**Provided data:**
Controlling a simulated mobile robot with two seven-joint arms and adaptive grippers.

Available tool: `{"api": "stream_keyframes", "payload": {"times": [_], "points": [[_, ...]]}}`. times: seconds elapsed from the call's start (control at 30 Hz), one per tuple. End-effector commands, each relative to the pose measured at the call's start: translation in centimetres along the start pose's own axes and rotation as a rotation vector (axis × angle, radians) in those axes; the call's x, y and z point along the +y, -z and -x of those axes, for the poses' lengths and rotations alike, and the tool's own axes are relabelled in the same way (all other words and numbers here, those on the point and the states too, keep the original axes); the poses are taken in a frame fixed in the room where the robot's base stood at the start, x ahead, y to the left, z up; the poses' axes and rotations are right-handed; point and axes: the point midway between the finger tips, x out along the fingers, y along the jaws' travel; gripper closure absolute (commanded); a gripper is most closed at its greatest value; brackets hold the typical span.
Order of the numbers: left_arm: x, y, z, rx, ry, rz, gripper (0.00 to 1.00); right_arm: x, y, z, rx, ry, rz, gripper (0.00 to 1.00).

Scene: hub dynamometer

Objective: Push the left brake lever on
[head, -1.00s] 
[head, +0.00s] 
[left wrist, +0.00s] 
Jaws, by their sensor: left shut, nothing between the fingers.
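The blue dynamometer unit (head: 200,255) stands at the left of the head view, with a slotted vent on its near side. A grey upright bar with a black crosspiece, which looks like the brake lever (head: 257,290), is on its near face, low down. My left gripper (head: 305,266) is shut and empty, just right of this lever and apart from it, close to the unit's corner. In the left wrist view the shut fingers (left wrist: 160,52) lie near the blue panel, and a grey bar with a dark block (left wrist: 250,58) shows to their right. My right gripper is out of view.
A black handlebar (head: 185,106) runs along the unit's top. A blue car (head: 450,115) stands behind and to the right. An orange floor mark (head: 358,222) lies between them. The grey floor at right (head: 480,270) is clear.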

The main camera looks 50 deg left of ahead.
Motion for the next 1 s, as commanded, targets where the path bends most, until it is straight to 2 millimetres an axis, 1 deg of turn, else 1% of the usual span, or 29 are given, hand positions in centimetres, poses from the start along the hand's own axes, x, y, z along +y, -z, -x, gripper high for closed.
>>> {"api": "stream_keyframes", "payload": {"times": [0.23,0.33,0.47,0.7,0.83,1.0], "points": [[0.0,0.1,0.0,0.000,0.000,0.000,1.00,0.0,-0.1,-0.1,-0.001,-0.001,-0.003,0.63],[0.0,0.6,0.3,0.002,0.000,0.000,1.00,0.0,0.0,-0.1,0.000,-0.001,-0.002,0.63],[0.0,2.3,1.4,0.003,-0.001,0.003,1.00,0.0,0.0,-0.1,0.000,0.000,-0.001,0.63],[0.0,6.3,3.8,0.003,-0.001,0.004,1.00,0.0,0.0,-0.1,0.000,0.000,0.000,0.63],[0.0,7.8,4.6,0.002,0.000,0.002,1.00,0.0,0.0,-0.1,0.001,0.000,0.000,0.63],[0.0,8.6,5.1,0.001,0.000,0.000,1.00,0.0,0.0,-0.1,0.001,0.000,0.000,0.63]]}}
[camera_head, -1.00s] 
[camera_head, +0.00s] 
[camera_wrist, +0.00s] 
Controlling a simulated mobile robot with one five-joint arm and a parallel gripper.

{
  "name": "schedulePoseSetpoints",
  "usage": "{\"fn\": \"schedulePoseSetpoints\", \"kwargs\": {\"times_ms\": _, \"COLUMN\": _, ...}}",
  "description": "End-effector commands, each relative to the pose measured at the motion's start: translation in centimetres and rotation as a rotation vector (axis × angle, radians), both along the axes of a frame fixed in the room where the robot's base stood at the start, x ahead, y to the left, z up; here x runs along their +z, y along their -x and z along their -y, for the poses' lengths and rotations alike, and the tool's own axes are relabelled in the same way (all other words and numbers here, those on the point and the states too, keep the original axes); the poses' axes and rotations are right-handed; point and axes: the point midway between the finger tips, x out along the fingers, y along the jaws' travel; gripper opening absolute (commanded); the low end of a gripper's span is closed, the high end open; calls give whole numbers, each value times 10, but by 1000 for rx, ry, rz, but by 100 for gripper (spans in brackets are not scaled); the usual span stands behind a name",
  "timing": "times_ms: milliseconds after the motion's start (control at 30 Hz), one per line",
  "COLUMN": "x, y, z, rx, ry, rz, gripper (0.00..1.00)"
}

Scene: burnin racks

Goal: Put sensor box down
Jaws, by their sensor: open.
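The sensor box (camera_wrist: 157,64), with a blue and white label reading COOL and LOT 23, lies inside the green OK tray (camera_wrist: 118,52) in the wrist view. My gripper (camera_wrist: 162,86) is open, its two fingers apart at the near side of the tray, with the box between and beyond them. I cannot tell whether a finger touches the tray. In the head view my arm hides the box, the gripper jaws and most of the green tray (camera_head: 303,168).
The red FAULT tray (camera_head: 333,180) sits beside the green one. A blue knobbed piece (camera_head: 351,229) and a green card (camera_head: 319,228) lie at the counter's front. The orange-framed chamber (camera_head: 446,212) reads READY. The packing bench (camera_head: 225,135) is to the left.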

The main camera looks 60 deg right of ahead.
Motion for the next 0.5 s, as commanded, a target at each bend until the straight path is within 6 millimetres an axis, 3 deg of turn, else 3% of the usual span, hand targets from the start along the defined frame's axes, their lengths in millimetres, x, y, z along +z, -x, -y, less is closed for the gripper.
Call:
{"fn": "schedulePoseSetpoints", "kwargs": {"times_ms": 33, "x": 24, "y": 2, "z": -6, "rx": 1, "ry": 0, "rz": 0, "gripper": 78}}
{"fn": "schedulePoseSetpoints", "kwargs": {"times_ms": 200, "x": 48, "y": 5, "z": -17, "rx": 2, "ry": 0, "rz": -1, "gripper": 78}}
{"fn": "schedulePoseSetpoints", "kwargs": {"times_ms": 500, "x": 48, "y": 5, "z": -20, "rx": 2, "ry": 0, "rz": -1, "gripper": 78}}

**Task objective:** Set down the entries above again, word for word.

**Expected answer:**
Controlling a simulated mobile robot with two seven-joint arms and adaptive grippers.

Available tool: `{"api": "stream_keyframes", "payload": {"times": [_], "points": [[_, ...]]}}`. times: seconds elapsed from the call's start (control at 30 Hz), one per tuple. End-effector commands, each relative to the pose measured at the call's start: translation in centimetres along the start pose's own axes and rotation as a rotation vector (axis × angle, radians) in those axes; the call's x, y and z point along the +y, -z and -x of those axes, for the poses' lengths and rotations alike, and the tool's own axes are relabelled in the same way (all other words and numbers here, those on the point and the states too, keep the original axes); the poses are taken in a frame fixed in the room where the robot's base stood at the start, x ahead, y to the left, z up; the poses' axes and rotations are right-handed; point and axes: the point midway between the finger tips, x out along the fingers, y along the jaws' travel; gripper closure absolute (commanded); a gripper is most closed at its greatest value; brackets hold the typical span.
Order of the numbers: left_arm: x, y, z, rx, ry, rz, gripper (0.00 to 1.00); right_arm: x, y, z, rx, ry, rz, gripper (0.00 to 1.00).

Scene: hub dynamometer

Objective: Push the left brake lever on
[head, -1.00s] 
[head, +0.00s] 
[left wrist, +0.00s] 
Jaws, by their sensor: left shut, nothing between the fingers.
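The blue dynamometer unit (head: 200,255) stands at the left of the head view, with a slotted vent on its near side. A grey upright bar with a black crosspiece, which looks like the brake lever (head: 257,290), is on its near face, low down. My left gripper (head: 305,266) is shut and empty, just right of this lever and apart from it, close to the unit's corner. In the left wrist view the shut fingers (left wrist: 160,52) lie near the blue panel, and a grey bar with a dark block (left wrist: 250,58) shows to their right. My right gripper is out of view.
A black handlebar (head: 185,106) runs along the unit's top. A blue car (head: 450,115) stands behind and to the right. An orange floor mark (head: 358,222) lies between them. The grey floor at right (head: 480,270) is clear.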

The main camera looks 50 deg left of ahead.
Motion for the next 1 s, as commanded, targets where the path bends most, until it is straight to 2 millimetres an axis, 1 deg of turn, else 1% of the usual span, or 29 are given, hand positions in centimetres, poses from the start along the hand's own axes, x, y, z along +y, -z, -x, gripper high for closed.
>>> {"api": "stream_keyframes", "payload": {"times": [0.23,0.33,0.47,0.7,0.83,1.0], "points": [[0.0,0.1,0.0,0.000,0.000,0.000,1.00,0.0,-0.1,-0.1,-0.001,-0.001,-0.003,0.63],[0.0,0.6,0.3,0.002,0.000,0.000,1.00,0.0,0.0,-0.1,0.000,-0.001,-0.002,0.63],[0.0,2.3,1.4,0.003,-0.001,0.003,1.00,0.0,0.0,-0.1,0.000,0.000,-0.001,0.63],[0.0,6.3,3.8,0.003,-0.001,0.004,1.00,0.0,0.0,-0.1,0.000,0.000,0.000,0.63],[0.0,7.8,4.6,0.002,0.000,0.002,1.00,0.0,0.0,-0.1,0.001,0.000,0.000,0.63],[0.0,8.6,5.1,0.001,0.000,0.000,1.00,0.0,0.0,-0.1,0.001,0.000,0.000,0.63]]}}
[camera_head, -1.00s] 
[camera_head, +0.00s] 
[camera_wrist, +0.00s] 
Controlling a simulated mobile robot with one five-joint arm and a parallel gripper.

{
  "name": "schedulePoseSetpoints",
  "usage": "{\"fn\": \"schedulePoseSetpoints\", \"kwargs\": {\"times_ms\": _, \"COLUMN\": _, ...}}",
  "description": "End-effector commands, each relative to the pose measured at the motion's start: translation in centimetres and rotation as a rotation vector (axis × angle, radians), both along the axes of a frame fixed in the room where the robot's base stood at the start, x ahead, y to the left, z up; here x runs along their +z, y along their -x and z along their -y, for the poses' lengths and rotations alike, and the tool's own axes are relabelled in the same way (all other words and numbers here, those on the point and the states too, keep the original axes); the poses' axes and rotations are right-handed; point and axes: the point midway between the finger tips, x out along the fingers, y along the jaws' travel; gripper opening absolute (commanded); the low end of a gripper's span is closed, the high end open; calls give whole numbers, each value times 10, but by 1000 for rx, ry, rz, but by 100 for gripper (spans in brackets are not scaled); the usual span stands behind a name",
  "timing": "times_ms: milliseconds after the motion's start (control at 30 Hz), one per line",
  "COLUMN": "x, y, z, rx, ry, rz, gripper (0.00..1.00)"
}

Scene: burnin racks

Goal: Put sensor box down
Jaws, by their sensor: open.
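The sensor box (camera_wrist: 157,64), with a blue and white label reading COOL and LOT 23, lies inside the green OK tray (camera_wrist: 118,52) in the wrist view. My gripper (camera_wrist: 162,86) is open, its two fingers apart at the near side of the tray, with the box between and beyond them. I cannot tell whether a finger touches the tray. In the head view my arm hides the box, the gripper jaws and most of the green tray (camera_head: 303,168).
The red FAULT tray (camera_head: 333,180) sits beside the green one. A blue knobbed piece (camera_head: 351,229) and a green card (camera_head: 319,228) lie at the counter's front. The orange-framed chamber (camera_head: 446,212) reads READY. The packing bench (camera_head: 225,135) is to the left.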

The main camera looks 60 deg right of ahead.
Motion for the next 0.5 s, as commanded, a target at each bend until the straight path is within 6 millimetres an axis, 3 deg of turn, else 3% of the usual span, hand targets from the start along the defined frame's axes, their lengths in millimetres, x, y, z along +z, -x, -y, less is closed for the gripper.
Call:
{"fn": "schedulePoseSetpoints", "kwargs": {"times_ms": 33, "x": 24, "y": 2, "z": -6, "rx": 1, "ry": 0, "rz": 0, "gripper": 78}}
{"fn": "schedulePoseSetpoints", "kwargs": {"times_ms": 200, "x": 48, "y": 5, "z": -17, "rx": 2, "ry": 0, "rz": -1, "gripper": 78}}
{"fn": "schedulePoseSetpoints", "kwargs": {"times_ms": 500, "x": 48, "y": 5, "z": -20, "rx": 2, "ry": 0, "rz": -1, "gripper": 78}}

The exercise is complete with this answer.